-- Start Provided records --

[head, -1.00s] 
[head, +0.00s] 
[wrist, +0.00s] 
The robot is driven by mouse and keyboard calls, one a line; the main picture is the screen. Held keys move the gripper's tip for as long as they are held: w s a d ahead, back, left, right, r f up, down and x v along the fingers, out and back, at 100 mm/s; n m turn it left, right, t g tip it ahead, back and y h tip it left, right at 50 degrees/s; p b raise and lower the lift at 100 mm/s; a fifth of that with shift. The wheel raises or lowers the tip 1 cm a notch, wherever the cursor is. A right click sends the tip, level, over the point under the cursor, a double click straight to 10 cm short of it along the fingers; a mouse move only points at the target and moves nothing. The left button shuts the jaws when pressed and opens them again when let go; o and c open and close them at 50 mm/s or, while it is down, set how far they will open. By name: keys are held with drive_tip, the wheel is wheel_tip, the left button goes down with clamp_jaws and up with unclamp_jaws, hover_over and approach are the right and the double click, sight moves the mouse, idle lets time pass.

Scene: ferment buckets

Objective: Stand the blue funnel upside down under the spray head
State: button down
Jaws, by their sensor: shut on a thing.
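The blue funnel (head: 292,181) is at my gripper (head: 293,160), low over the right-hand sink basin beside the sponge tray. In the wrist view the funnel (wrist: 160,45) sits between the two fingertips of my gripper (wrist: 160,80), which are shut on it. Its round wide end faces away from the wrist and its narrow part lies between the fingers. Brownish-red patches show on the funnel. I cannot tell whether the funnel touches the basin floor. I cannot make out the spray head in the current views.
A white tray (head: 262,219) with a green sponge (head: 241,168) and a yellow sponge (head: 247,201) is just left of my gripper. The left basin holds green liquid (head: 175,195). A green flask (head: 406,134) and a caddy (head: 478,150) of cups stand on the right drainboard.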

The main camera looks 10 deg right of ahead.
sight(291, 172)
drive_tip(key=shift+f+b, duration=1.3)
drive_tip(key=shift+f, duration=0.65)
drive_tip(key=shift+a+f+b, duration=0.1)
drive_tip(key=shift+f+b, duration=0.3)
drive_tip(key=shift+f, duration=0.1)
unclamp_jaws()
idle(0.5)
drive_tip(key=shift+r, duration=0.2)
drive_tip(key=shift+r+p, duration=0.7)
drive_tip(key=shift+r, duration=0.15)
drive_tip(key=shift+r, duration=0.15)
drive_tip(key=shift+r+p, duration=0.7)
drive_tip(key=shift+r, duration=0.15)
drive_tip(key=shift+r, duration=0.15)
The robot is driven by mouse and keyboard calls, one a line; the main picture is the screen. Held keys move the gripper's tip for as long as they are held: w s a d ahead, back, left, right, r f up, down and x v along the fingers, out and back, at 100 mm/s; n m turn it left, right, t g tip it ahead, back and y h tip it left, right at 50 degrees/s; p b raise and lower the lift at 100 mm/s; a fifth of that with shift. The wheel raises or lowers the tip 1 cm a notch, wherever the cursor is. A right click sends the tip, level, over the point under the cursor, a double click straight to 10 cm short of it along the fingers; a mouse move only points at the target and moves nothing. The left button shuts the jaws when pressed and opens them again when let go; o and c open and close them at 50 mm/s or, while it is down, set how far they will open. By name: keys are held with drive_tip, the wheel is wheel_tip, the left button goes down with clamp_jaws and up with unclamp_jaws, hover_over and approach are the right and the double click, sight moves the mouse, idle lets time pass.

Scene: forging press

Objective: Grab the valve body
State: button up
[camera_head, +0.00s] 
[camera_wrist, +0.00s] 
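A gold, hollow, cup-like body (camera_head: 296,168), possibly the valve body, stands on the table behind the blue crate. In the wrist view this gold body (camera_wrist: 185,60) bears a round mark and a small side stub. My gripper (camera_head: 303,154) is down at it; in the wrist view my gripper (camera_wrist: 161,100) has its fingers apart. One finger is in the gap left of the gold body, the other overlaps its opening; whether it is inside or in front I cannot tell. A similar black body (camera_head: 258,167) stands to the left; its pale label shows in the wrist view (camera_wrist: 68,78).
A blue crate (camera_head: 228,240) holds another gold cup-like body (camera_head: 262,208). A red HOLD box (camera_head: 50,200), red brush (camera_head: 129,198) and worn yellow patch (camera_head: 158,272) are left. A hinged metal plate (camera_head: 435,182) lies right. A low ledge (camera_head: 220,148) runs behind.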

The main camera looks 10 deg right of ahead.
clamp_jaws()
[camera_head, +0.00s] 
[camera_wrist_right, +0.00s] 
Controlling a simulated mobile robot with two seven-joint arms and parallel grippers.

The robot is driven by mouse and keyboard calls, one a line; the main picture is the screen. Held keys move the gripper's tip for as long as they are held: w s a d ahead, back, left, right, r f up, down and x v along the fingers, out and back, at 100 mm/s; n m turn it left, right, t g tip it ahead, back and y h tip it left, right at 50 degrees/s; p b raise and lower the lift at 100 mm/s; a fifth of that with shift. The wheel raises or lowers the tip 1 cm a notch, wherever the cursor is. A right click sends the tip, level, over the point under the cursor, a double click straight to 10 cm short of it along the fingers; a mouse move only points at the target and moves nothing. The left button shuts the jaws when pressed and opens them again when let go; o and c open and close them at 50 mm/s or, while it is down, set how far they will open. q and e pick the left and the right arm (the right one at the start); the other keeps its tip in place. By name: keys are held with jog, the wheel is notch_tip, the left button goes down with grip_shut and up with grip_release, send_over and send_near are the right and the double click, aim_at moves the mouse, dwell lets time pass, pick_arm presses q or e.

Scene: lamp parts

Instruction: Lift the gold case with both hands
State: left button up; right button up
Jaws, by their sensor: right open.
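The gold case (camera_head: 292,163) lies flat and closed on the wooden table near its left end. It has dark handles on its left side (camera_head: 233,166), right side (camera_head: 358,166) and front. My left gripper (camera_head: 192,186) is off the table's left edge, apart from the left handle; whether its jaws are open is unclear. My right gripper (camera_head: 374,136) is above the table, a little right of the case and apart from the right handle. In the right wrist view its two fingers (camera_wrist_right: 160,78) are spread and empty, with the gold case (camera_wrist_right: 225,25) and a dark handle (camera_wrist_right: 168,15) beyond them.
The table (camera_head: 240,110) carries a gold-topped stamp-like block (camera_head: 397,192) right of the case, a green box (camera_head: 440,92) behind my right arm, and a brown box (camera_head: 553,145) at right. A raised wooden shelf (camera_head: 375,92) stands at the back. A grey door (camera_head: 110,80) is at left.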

-- End Provided records --

Reproduce exactly the line containing "State: left button up; right button up" and every line after it through the end of the records above, and nothing else.

**Finished answer**
State: left button up; right button up
Jaws, by their sensor: right open.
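The gold case (camera_head: 292,163) lies flat and closed on the wooden table near its left end. It has dark handles on its left side (camera_head: 233,166), right side (camera_head: 358,166) and front. My left gripper (camera_head: 192,186) is off the table's left edge, apart from the left handle; whether its jaws are open is unclear. My right gripper (camera_head: 374,136) is above the table, a little right of the case and apart from the right handle. In the right wrist view its two fingers (camera_wrist_right: 160,78) are spread and empty, with the gold case (camera_wrist_right: 225,25) and a dark handle (camera_wrist_right: 168,15) beyond them.
The table (camera_head: 240,110) carries a gold-topped stamp-like block (camera_head: 397,192) right of the case, a green box (camera_head: 440,92) behind my right arm, and a brown box (camera_head: 553,145) at right. A raised wooden shelf (camera_head: 375,92) stands at the back. A grey door (camera_head: 110,80) is at left.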

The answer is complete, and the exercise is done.